1. Manning’s health: The Broncos operate as if Manning will be ready for the Sept. 9 opener against visiting Pittsburgh, but they won’t know if he will be fully healthy until he takes a few hits. Again, all indications are that Manning should be fine. He is throwing well, he hasn’t suffered a setback and he is practicing at a strong tempo. He is on pace to be ready for the season.

Denver's Peyton Manning
The Broncos won't know exactly what they have with Peyton Manning until he starts taking some hits.
2. Defensive readiness: The Broncos’ defense is still a work in progress. It went from No. 32 to No. 20 in the NFL last season under the guidance of head coach John Fox and defensive coordinator Dennis Allen. Allen parlayed the success into the Raiders' head coaching job. Former Jacksonville head coach Jack Del Rio, Fox’s defensive coordinator in Carolina in 2002, stepped in to replace Allen. The Fox-Del Rio pairing is strong, but this unit must continue to improve. It will have to play the first six games of the season without weakside linebacker D.J. Williams because of an NFL suspension, and pass-rusher Elvis Dumervil could face a short suspension for a recent gun arrest. So, the team will have to get a lot of players ready during camp as the Broncos try to continue the upward defensive swing.

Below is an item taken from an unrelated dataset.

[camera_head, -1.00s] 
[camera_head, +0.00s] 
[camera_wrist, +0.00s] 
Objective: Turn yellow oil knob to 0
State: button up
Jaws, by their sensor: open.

3. Young receivers: Third-year receivers Demaryius Thomas and Eric Decker will be in the spotlight throughout camp. Both are talented players who have a lot of promise. Playing with Manning should hasten their learning curve. But there is not a quarterback in the NFL who is as particular about his receivers as Manning, and both must adjust to Manning’s game. The early word is that both players are earning Manning's trust.

REASON FOR OPTIMISM

The Broncos have a terrific head coach in Fox, whose presence and impact should not be discounted. He is an upper-echelon coach who has a firm grip on this program. His players love him and the overall spirit of the franchise is probably as high as it has been since the back-to-back Super Bowl-winning years in the late 1990s.  Fox did a wonderful job last season turning a 4-12 weakling into an 8-8 team that won a playoff game. In Fox’s second season in Carolina, he led the team to the Super Bowl. Will it happen again in Denver? We’ll see, but his players fully believe in him, and that’s a huge head start.

REASON FOR PESSIMISM

We do not yet know if the Broncos are loaded enough with talent to make a long playoff run. There are a lot of questions.

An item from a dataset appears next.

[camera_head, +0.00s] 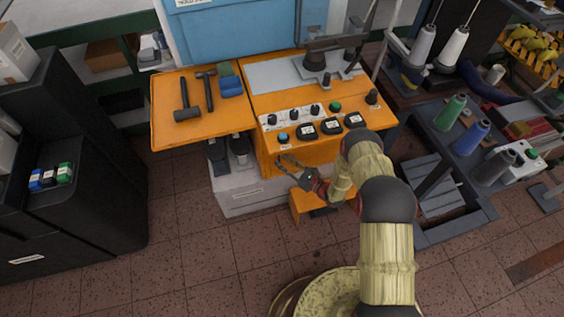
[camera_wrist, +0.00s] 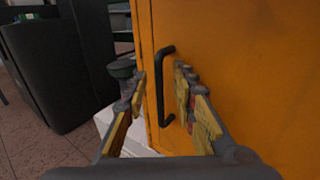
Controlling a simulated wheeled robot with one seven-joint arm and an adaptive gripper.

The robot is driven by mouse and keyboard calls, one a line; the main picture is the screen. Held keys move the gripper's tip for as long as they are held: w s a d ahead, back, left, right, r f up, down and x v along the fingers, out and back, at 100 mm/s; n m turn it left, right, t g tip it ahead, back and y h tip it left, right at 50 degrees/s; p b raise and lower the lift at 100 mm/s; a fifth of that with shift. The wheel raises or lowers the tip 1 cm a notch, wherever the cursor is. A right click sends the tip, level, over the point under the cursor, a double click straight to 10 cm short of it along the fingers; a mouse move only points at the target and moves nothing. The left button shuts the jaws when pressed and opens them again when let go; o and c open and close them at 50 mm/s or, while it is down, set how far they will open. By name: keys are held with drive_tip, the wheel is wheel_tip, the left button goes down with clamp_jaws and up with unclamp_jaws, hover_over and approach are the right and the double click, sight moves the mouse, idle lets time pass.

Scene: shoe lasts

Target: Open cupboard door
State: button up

Will the team be able to run the ball enough to help Manning now that the Broncos aren’t using the Tebow-led option? Are the youngsters on the offensive line ready to protect Manning? Will they be good enough at defensive tackle and safety?

This team is far from a finished product and it faces a brutal schedule. Still, expectations are high because of Manning. But the truth is, Denver must build itself around Manning very quickly -- the chief challenge of training camp.